William’s self-imposed exile has been something of a boon to his younger brother, Harry, 17, who is enjoying his fourth year at Eton, just outside London, 475 miles away from his brother’s 6’2″ shadow. (At 6 ft., Harry is catching up.) Long tagged as the less studious of the two siblings, Harry is said to be thriving academically. Notes Archer: “Clearly he is no slouch.” Aides say Harry’s choices regarding college (at least two years away) are still up in the air. “We always knew with William because he said going to college was what he wanted to do,” says a Palace insider. “But we don’t know with Harry.”

Given Britain’s involvement in the war against terrorism, both brothers likely are under tighter security. Even before the Sept. 11 attacks, Charles was said to be fearful of allowing William to live at St. Salvator’s. His concern can only have intensified after a parcel purporting to contain anthrax was sent to the school administration in mid-October. (It was tested and declared a hoax.) Although William’s uncle Prince Andrew flew helicopters during the 1982 war between Britain and Argentina over the Falkland Islands, and his father served five years in the navy, including a stint on the coastal minesweeper HMS Bronington, William will not be called to enlist should hostilities worsen. He is expected to join the Welsh Guards—with whom he briefly trained in Belize last summer—when he graduates in 2005.
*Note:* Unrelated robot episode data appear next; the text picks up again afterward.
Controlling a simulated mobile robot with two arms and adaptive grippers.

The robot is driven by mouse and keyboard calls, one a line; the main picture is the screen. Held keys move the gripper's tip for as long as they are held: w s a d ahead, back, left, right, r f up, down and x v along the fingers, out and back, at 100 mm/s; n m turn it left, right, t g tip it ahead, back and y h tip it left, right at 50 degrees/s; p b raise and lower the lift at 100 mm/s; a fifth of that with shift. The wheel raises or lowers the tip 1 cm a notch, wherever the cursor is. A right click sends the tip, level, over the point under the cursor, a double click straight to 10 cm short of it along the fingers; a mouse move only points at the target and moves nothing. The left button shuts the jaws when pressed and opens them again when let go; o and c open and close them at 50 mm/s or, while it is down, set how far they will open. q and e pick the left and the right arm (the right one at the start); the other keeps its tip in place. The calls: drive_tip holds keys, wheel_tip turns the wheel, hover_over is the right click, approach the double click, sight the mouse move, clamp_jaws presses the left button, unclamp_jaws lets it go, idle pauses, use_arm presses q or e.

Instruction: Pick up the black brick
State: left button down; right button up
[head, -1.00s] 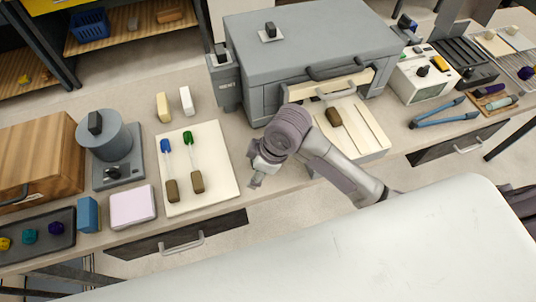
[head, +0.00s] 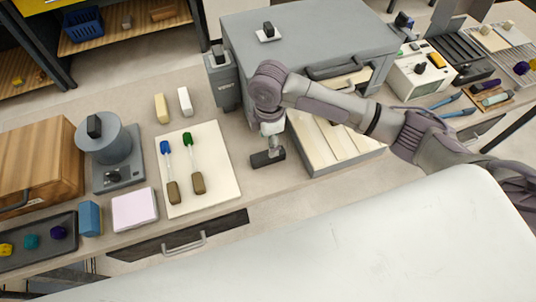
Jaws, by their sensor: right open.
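The black brick (head: 267,158) is a dark, oblong block on the bench, between the white board and the open drawer. My right gripper (head: 273,147) points down just above it and overlaps it in the head view. The gripper is open, its fingers small and partly merged with the brick; I cannot tell whether they touch it. My left gripper is not in view.
The white board (head: 228,185) with two brown-handled tools lies left of the brick. The open drawer (head: 345,150) of the grey cabinet (head: 300,50) is close on the right, partly behind my arm. The bench's front edge is near.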

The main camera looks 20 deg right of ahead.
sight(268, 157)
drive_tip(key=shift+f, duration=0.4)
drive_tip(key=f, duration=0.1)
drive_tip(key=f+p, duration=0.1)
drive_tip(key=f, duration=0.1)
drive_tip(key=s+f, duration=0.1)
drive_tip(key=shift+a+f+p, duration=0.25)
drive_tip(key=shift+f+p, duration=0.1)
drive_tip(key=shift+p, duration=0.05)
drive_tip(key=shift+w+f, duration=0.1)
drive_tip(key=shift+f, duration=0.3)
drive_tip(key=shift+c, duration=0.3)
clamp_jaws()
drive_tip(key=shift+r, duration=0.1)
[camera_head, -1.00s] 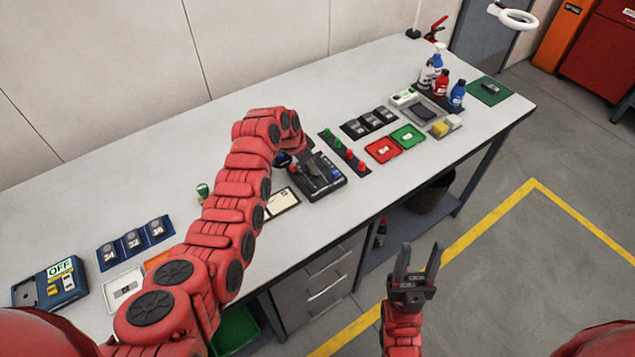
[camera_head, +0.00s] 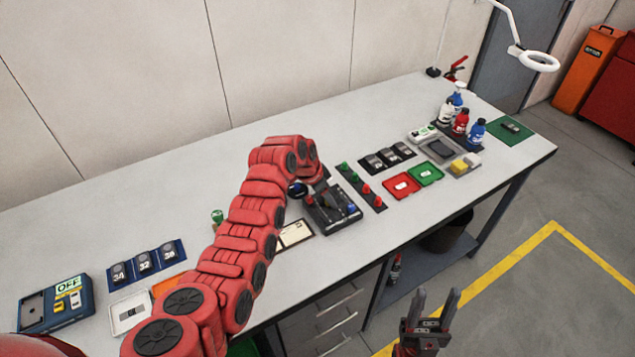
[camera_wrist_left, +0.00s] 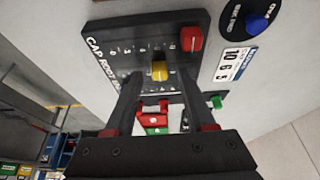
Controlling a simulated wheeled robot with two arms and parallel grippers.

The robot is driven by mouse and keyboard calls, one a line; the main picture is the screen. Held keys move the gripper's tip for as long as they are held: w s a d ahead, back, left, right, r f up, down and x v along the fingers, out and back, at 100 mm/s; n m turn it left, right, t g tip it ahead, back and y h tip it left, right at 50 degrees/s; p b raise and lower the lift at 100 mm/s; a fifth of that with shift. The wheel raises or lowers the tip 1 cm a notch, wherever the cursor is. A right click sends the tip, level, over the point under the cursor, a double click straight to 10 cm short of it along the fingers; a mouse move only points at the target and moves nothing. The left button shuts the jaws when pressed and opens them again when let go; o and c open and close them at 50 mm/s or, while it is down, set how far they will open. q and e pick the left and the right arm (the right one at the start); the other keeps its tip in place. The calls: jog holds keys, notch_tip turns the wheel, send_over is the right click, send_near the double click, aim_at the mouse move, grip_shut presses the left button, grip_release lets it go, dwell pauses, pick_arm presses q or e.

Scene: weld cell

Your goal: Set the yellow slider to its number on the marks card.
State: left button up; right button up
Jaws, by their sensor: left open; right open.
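The black slider panel (camera_head: 322,221) lies on the bench beneath my left arm. In the left wrist view the panel (camera_wrist_left: 118,62) carries a yellow slider (camera_wrist_left: 159,70) and a red slider (camera_wrist_left: 190,39) along marked slots. My left gripper (camera_wrist_left: 158,82) is open, its two fingers either side of the yellow slider in the picture; contact cannot be told. In the head view this gripper is largely hidden by its arm. A pale card (camera_head: 295,234), its writing too small to read, lies left of the panel. My right gripper (camera_head: 436,299) is open and empty before the bench.
A blue knob (camera_wrist_left: 257,23) and a white number strip (camera_wrist_left: 236,62) sit beside the sliders. A strip of green and red knobs (camera_head: 360,186) lies right of the panel, then red (camera_head: 401,186) and green trays (camera_head: 425,173). Bottles (camera_head: 461,122) stand farther right.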

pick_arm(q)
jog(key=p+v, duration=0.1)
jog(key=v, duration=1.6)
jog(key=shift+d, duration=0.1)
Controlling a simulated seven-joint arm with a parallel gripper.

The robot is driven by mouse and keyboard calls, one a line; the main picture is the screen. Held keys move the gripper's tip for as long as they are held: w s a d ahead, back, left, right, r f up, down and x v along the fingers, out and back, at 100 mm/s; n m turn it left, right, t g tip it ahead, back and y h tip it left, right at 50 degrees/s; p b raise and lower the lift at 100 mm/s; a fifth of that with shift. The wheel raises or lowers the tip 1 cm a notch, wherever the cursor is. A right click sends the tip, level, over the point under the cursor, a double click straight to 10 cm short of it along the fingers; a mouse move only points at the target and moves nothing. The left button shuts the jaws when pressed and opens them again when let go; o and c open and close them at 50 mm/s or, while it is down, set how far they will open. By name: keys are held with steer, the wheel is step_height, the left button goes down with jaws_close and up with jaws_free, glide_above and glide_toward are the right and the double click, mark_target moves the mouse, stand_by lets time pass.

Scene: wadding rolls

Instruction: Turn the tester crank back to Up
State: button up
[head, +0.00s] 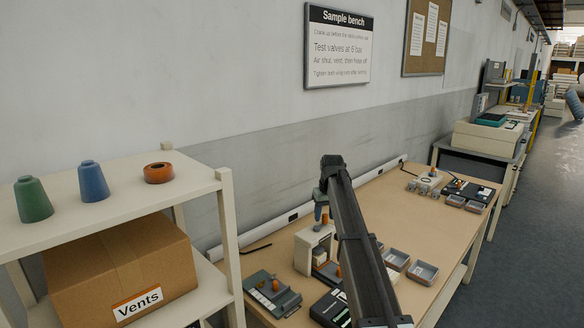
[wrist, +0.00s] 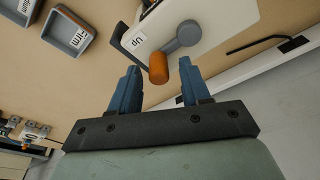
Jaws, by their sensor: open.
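The tester is a cream-white box (head: 312,252) on the bench, and its face fills the top of the wrist view (wrist: 228,18). Its crank has a grey round hub (wrist: 188,34) and an orange knob (wrist: 158,69), with a short arm between them. The knob lies below and left of the hub in that view. An "Up" label (wrist: 137,41) is on the face, left of the hub. My gripper (wrist: 159,66) is open, with blue fingers on either side of the knob in the picture. I cannot tell whether they touch it. In the head view my gripper (head: 321,211) is above the tester.
Two grey trays (head: 396,260) (head: 423,272) stand right of my arm; one labelled "Firm" shows in the wrist view (wrist: 69,34). A dark device (head: 272,293) lies left of the tester. A shelf (head: 125,205) with a "Vents" box (head: 120,270) stands at left. A black cable (wrist: 262,46) lies beside the tester.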

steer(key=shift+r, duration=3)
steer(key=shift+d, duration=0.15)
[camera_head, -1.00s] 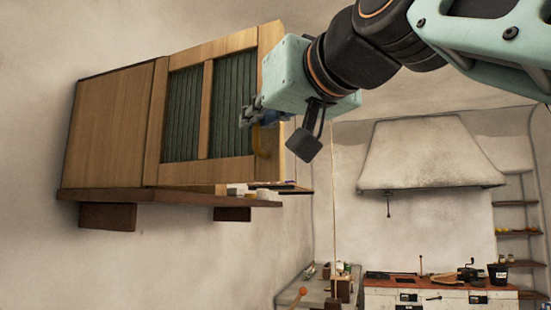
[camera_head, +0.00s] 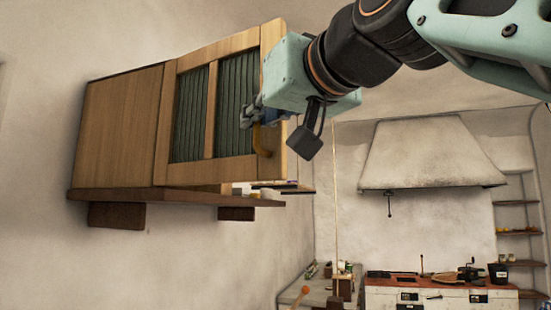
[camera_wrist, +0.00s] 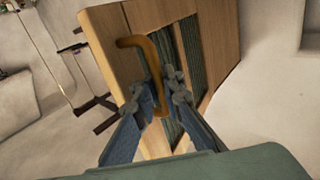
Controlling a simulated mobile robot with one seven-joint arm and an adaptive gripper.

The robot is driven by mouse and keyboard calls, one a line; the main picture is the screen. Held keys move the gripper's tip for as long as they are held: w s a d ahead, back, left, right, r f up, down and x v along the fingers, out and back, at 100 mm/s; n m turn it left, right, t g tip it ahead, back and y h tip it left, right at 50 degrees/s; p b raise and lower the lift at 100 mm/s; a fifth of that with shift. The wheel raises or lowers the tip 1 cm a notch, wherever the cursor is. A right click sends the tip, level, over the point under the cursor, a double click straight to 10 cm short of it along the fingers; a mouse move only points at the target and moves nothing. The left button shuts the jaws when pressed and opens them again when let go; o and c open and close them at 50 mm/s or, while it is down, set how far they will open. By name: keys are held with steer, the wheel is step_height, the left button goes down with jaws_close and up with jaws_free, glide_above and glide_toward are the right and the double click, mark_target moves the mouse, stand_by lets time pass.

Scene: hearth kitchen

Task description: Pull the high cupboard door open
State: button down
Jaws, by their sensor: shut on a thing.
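The high cupboard (camera_head: 118,125) is a wooden box on the left wall in the head view. Its door (camera_head: 210,172) has a pale wood frame with dark green pleated panels, and it stands ajar, its right edge away from the cupboard. The curved orange-brown handle (camera_head: 265,142) is near the door's right edge. My gripper (camera_head: 252,112) is at this handle. In the wrist view my gripper (camera_wrist: 160,97) is shut on the handle (camera_wrist: 155,60), which runs between the fingertips, with the door (camera_wrist: 108,40) behind. The inside of the cupboard is mostly hidden.
A dark wooden shelf (camera_head: 150,196) under the cupboard has small white items (camera_head: 265,192) at its right. A range hood (camera_head: 425,155) hangs over a counter (camera_head: 440,298) at the back right. Wall shelves (camera_head: 520,233) are at the far right.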

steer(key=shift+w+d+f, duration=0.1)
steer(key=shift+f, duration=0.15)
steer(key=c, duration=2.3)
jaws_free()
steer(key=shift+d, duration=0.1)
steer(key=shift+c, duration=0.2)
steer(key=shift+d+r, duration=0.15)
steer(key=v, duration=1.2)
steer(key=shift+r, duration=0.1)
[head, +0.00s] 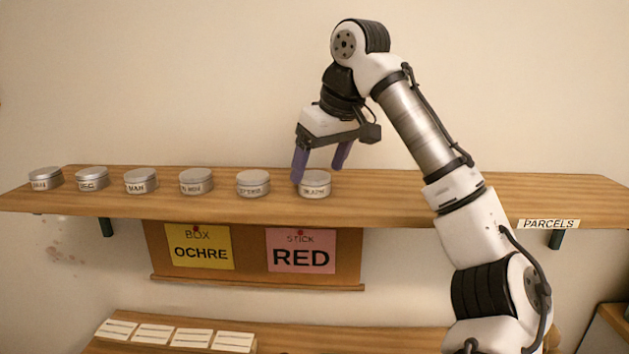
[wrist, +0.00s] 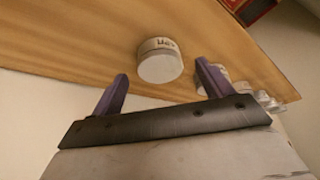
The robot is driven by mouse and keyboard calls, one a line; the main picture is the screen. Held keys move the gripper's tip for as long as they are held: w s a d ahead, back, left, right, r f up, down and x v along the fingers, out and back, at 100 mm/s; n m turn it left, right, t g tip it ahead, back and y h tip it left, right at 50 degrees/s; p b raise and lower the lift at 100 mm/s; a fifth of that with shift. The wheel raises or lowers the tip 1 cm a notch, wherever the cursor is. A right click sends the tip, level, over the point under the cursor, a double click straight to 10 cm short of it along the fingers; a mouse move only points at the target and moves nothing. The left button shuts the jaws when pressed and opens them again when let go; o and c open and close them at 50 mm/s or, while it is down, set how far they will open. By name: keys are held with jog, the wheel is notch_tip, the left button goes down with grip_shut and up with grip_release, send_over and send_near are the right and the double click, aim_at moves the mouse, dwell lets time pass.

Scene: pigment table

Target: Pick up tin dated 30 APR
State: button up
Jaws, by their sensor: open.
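A row of round silver tins with small date labels stands on the wooden shelf. The rightmost tin (head: 315,186) is below my gripper (head: 318,174), and its label is too small to read surely. In the wrist view a tin (wrist: 160,65) lies in line with the gap between the two purple fingers of my gripper (wrist: 162,72), its label partly visible but not clearly legible. My gripper is open and empty. Its left finger overlaps the tin's left edge in the head view; I cannot tell whether they touch.
Another tin (head: 253,184) stands close on the left, with several more beyond it. The shelf (head: 410,195) is clear to the right, toward a PARCELS label (head: 548,224). Below hang an OCHRE card (head: 199,247) and a RED card (head: 301,251).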

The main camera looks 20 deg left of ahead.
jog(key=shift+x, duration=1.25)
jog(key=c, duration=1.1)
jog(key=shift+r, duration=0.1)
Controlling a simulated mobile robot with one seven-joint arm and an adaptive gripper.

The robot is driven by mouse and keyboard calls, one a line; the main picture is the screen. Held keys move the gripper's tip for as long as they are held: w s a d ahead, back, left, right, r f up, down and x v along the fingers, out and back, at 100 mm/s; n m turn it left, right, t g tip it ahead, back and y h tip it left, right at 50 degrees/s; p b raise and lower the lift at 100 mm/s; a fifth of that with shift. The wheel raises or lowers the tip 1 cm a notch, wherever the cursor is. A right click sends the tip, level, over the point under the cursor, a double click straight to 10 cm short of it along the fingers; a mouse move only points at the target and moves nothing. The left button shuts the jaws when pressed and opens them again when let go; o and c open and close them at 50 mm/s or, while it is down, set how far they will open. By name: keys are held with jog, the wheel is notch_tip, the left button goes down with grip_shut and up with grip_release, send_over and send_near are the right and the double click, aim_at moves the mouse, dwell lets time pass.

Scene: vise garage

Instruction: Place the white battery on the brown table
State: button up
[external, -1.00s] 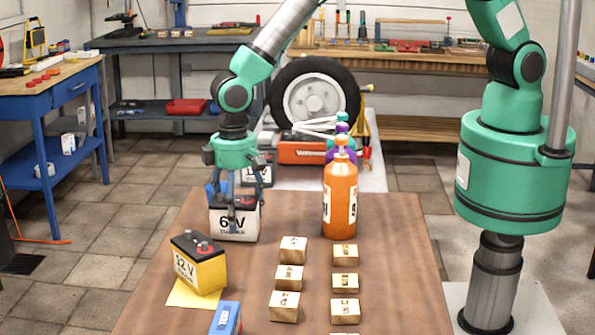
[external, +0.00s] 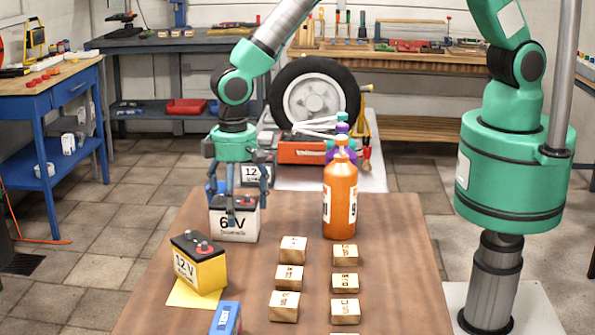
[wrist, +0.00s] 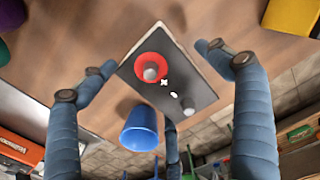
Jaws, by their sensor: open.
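The white battery (external: 222,229), marked 6 V with a dark top, stands upright on the far left part of the brown table (external: 400,265). In the wrist view its dark top with a red terminal (wrist: 185,93) lies between my fingers, with brown tabletop (wrist: 105,30) beyond. My gripper (external: 238,205) is open above the battery, fingers pointing down and spread around its top. A gap shows between the fingertips and the battery in the wrist view. One finger hides part of the battery's front in the external view.
A yellow 12 V battery (external: 203,268) stands on a yellow sheet (external: 190,296) in front. A blue cup (wrist: 140,130) is close behind the white battery. An orange bottle (external: 341,200) stands to the right, with several wooden blocks (external: 290,278) nearer. The table's right side is clear.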

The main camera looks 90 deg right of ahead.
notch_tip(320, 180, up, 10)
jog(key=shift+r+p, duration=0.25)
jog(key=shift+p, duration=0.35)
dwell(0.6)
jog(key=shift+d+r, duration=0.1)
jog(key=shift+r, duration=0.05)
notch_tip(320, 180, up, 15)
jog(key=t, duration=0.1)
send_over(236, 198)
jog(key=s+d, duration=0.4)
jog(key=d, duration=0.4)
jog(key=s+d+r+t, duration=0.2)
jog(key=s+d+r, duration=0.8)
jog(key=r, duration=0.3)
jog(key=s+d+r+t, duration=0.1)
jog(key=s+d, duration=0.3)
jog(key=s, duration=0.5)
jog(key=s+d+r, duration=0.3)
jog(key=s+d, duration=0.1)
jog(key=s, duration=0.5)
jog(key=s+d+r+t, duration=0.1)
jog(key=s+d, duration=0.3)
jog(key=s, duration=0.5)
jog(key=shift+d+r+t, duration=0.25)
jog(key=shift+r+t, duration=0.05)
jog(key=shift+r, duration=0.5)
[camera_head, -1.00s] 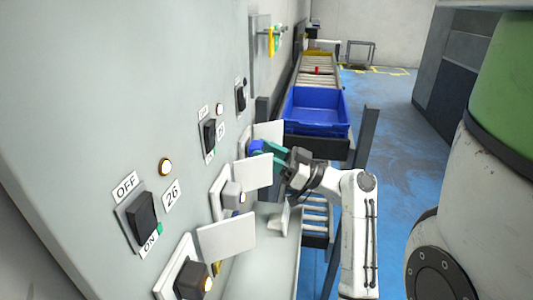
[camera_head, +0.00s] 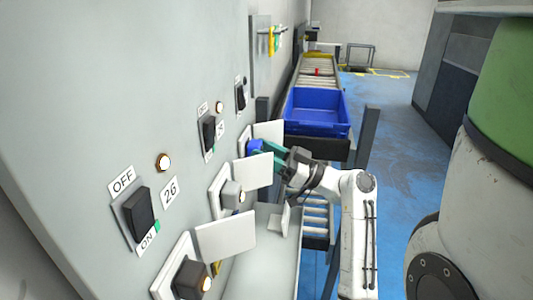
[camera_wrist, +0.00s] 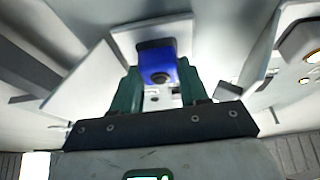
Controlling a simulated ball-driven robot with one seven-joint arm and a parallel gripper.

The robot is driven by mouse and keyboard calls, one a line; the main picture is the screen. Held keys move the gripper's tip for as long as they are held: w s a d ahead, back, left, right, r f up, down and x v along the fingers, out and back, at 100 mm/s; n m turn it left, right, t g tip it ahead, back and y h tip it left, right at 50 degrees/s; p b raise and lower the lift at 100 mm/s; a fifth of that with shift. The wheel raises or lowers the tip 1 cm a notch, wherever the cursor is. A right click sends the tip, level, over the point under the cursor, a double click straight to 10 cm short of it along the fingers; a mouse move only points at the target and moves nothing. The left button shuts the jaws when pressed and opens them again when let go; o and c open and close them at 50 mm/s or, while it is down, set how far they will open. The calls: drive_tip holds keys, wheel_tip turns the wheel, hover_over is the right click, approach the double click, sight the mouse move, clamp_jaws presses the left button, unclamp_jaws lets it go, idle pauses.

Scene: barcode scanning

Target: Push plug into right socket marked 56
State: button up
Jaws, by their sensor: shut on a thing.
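The blue plug (camera_head: 256,146) is between the green fingers of my gripper (camera_head: 272,151), at the farthest socket on the grey panel. In the wrist view the blue plug (camera_wrist: 158,64) sits between both fingers of my gripper (camera_wrist: 160,88), in front of a light socket plate (camera_wrist: 125,40). The farthest socket (camera_head: 243,138) shows only partly behind its raised white cover (camera_head: 268,131). I cannot tell how deep the plug sits in it. The socket's marking is not readable.
A middle socket with a grey plug (camera_head: 232,194) and a near socket with a black plug (camera_head: 190,280) have raised white covers close to my arm. Switches (camera_head: 138,212) line the panel above. A blue crate (camera_head: 318,111) stands on the conveyor behind.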

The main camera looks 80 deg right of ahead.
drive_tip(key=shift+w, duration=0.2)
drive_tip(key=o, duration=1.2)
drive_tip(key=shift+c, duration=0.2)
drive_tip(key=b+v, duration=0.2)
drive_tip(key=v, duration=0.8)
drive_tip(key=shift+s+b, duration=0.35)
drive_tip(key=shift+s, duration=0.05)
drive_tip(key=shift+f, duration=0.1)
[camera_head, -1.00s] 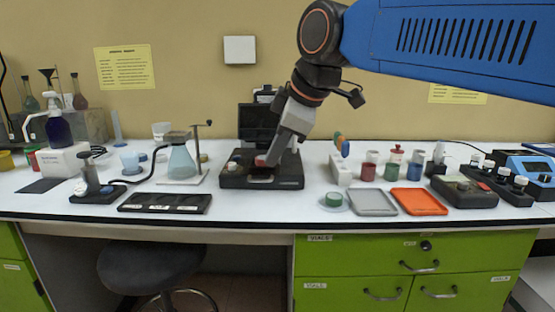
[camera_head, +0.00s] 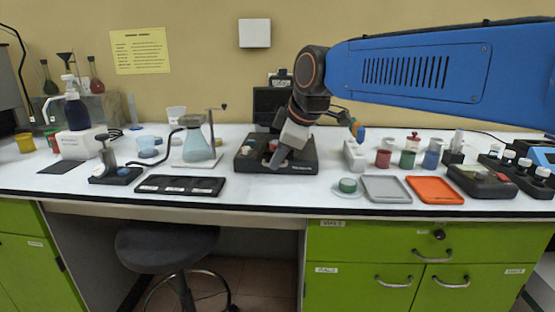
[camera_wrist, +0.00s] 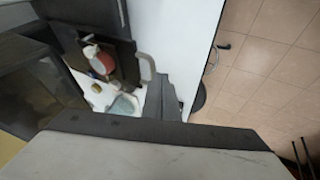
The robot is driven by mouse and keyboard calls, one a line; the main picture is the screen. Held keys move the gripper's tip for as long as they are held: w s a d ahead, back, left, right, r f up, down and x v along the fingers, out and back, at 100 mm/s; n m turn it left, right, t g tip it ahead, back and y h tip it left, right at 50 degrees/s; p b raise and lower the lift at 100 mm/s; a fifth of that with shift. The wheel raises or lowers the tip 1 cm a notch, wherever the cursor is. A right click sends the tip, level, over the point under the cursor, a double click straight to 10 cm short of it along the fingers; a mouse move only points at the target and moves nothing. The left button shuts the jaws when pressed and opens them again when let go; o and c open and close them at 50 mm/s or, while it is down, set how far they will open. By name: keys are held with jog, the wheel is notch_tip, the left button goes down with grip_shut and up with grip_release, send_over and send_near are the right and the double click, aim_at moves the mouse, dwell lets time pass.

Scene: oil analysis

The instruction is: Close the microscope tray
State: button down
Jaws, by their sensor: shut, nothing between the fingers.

In the meantime William is perfecting his camouflage on campus. One St. Andrews resident recently spotted him sitting on a fence near the school with his bodyguard. “I didn’t realize it was him,” she says. “He was wearing a baggy sweater and baseball cap. He could have been any one of the students.” Like many of his fellow freshmen, William is also squarely on the fence when it comes to his postcollege career. Although he is majoring in art history, “I’m much more interested in doing something with the environment,” the prince has said, “but I’m not sure what.”

In a sense, the feeling’s mutual: Prince William, growing up, is thinking about the planet, and a good part of the planet is wondering what he will do next.